Jumhur ulama melarang nikah saat haji atau umrah (saat ihram), merujuk Islami. Hal ini juga ditegaskan seorang ulama bermazhab Syafii dalam kitab Fathul Qarib al-Mujib yang menyebut salah satu larangan dalam haji adalah melakukan akad nikah maupun menjadi wali dalam pernikahan:

(و) الثامن (عقد النكاح) فيحرم على المحرم أن يعقد النكاح لنفسه أو غيره، بوكالة أو ولاية

"Kedelapan (dari sepuluh perkara yang dilarang dilakukan ketika ihram) yaitu akad nikah. Akad nikah diharamkan bagi orang yang sedang ihram, bagi dirinya maupun bagi orang lain (menjadi wali)".

6. Bukan paksaan

Syarat nikah yang tak kalah penting adalah mendapat keridaan dari masing-masing pihak, saling menerima tanpa ada paksaan. Ini sesuai dengan hadis Abu Hurairah ra:

"Tidak boleh seorang janda dinikahkan hingga ia diajak musyawarah atau dimintai pendapat, dan tidak boleh seorang gadis dinikahkan sampai dimintai izinnya." (HR Al Bukhari: 5136, Muslim: 3458).

Syarat menikah menurut negara

1. Tidak ada paksaan

Pernikahan yang dilangsungkan harus berdasarkan pada persetujuan dari kedua calon mempelai. Tidak ada paksaan dari pihak keluarga maupun pihak luar lainnya. Syarat ini memang serupa dengan yang ada di beberapa agama yang kemudian diadopsi menjadi syarat nikah KUA.

2. Harus mendapat izin dari orangtua

Seseorang yang usianya belum genap mencapai 21 tahun, maka harus mendapatkan izin dari orangtua jika ingin melangsungkan pernikahan. Jika tidak bisa memenuhi syarat nikah KUA ini, pernikahan yang dilakukan bisa dianggap tidak sah.

3. Batas minimal usia

Pernikahan hanya akan diizinkan jika kedua calon mempelai, baik pria maupun wanita, sudah mencapai batas minimal usia untuk menikah. Bagi pria, batas minimal usia untuk menikah adalah 19 tahun dan bagi perempuan adalah 19 tahun.
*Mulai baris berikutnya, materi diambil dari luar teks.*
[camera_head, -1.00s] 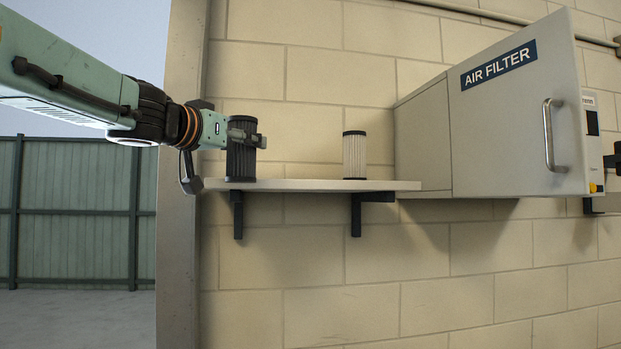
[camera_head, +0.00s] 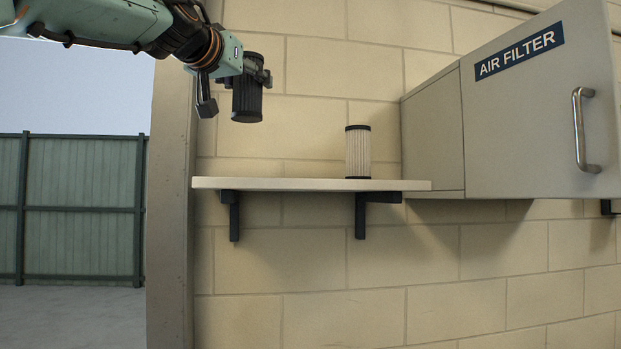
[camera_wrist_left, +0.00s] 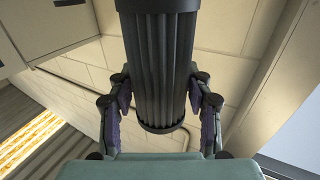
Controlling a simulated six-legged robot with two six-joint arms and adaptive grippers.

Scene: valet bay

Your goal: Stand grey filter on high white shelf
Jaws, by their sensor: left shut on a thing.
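A dark grey ribbed cylindrical filter (camera_head: 247,101) is held by my left gripper (camera_head: 258,76), whose fingers are shut on it. In the head view it hangs nearly upright, slightly tilted, with a clear gap above the left end of the white shelf (camera_head: 300,184). In the left wrist view the filter (camera_wrist_left: 158,60) stands between the two fingers of the left gripper (camera_wrist_left: 160,90). My right gripper is not in view.
A pale filter (camera_head: 358,153) with black caps stands upright on the shelf, right of centre. A grey cabinet labelled AIR FILTER (camera_head: 540,120) borders the shelf on the right. A post (camera_head: 172,220) stands at the left. The left half of the shelf is bare.

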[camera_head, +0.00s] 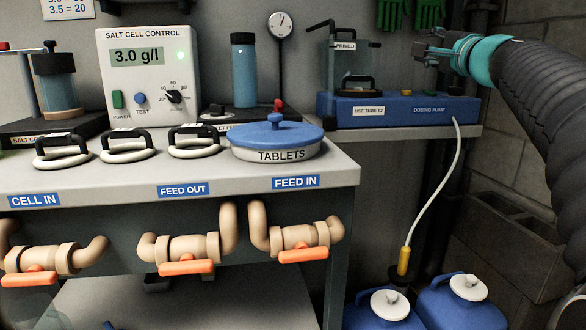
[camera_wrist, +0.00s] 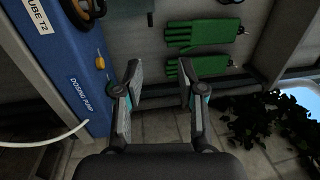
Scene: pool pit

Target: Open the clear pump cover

4. Tidak ada hubungan darah

Kedua calon mempelai harus dipastikan tidak memiliki hubungan darah. Hal ini berlaku bagi garis keturunan ke bawah, ke atas, dan menyamping. Jadi, sesama saudara, antara saudara orangtua, dan antara saudara nenek atau kakek pun tidak diperbolehkan.

Selain itu, hubungan susun dan hubungan semenda pun dilarang dalam pernikahan. Hubungan semenda adalah mertua, anak tiri, menantu, dan orangtua tiri. Sementara hubungan susun adalah orangtua susun, anak susun, saudara susu, dan paman atau bibi susun.

5. Tidak terikat perkawinan

Seseorang yang masih memiliki ikatan pernikahan dengan orang lain, maka tidak diizinkan untuk melangsungkan pernikahan lagi (kecuali ada izin dari pengadilan dan pihak-pihak yang bersangkutan).

6. Harus mendapat izin atasan

Syarat yang satu ini hanya berlaku bagi pegawai negeri sipil atau PNS. Jika salah satu calon mempelai memiliki status sebagai PNS, maka harus dipastikan bahwa ia telah memiliki izin dari atasan untuk menikah.